Cette idée se confirme avec les rites du mois de Khoiak et du rôle joué par le pilier Djed. Symboliquement, chaque année, le roi, les prêtres, renouvellent les forces divines, et « redonnent » naissance au dieu, par la même occasion, à la nature, à l’Univers, en créant un nouvel équilibre. Nous pouvons admirer l’érection du pilier à Abydos ou encore dans la tombe de Kherouef à Thèbes Ouest (Assassif, Louxor) lors des grandes fêtes du heb-sed ou fête de régénération du roi après 30 ans de règne.
Djed est aussi régulièrement mentionné, cité dans les plus importants textes funéraires de l’Égypte, et ce, dès les Textes des Pyramides, qui eux-mêmes résultent d’une longue tradition orale, perdue depuis longtemps. Il est là encore lié à la mort, à Osiris.
Enfin, Djed se retrouve souvent en amulette. Il possède alors un pouvoir magique de protection. Elle devient banale à l’époque tardive. Mais cette amulette est souvent réalisée en or, en référence au soleil pour symboliser la lumière mais aussi la chair des dieux. Cependant, il n’est pas rare de voir des Djed bleus ou verts, symbole de régénération, de renaissance.
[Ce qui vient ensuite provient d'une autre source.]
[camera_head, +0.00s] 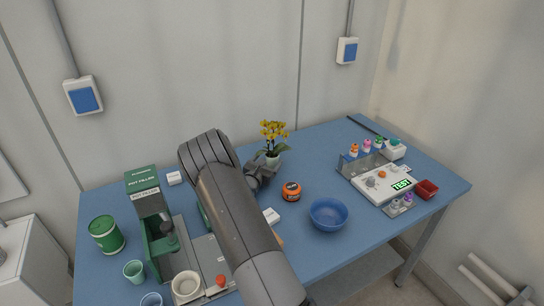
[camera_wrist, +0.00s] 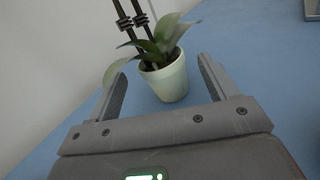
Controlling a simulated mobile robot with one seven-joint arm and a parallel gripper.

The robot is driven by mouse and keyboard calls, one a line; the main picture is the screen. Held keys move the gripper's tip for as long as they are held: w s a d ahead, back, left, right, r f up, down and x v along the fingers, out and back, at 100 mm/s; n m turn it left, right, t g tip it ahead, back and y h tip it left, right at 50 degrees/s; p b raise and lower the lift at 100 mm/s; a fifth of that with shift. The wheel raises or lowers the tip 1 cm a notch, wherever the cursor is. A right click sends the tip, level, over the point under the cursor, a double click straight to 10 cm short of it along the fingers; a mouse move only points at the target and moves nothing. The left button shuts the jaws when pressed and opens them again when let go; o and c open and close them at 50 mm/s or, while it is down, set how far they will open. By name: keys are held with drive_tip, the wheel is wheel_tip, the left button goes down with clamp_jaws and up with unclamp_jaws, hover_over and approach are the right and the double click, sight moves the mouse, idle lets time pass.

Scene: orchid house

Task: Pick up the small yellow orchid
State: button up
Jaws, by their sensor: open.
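The small yellow orchid (camera_head: 273,135) stands upright in a pale pot near the back of the blue table, with yellow flowers on top. In the wrist view its white-green pot (camera_wrist: 167,80) and green leaves show, with dark stems held by clips; the flowers are out of that frame. My gripper (camera_head: 263,174) is at the orchid, just in front of it and partly hidden by my arm. In the wrist view my gripper (camera_wrist: 162,82) is open, with one finger on each side of the pot. A gap shows beside the pot; I cannot tell if either finger touches.
An orange-and-black jar (camera_head: 291,191) and a blue bowl (camera_head: 328,215) stand to the right of my arm. A green pot filler (camera_head: 147,207) and a green can (camera_head: 106,235) are at left. A test device (camera_head: 384,183) is at right. The wall is close behind the orchid.

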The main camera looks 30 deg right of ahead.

Bref le Djed, par les amulettes, révèlent une double nature : divine (colonne vertébrale du dieu, chair divine) et régénératrice (pouvant alors venir de sa première « fonction » préhistorique).
En guise de conclusion, citons cette phrase de l’égyptologue Erik Hornung, grand spécialiste de la religion égyptienne : « derrière des symboles comme Djed et Oudjat se cachent des mythes que l’on pourrait exposer de manière plus ou complète sans jamais les circonscrire » (L’esprit du temps des pharaons).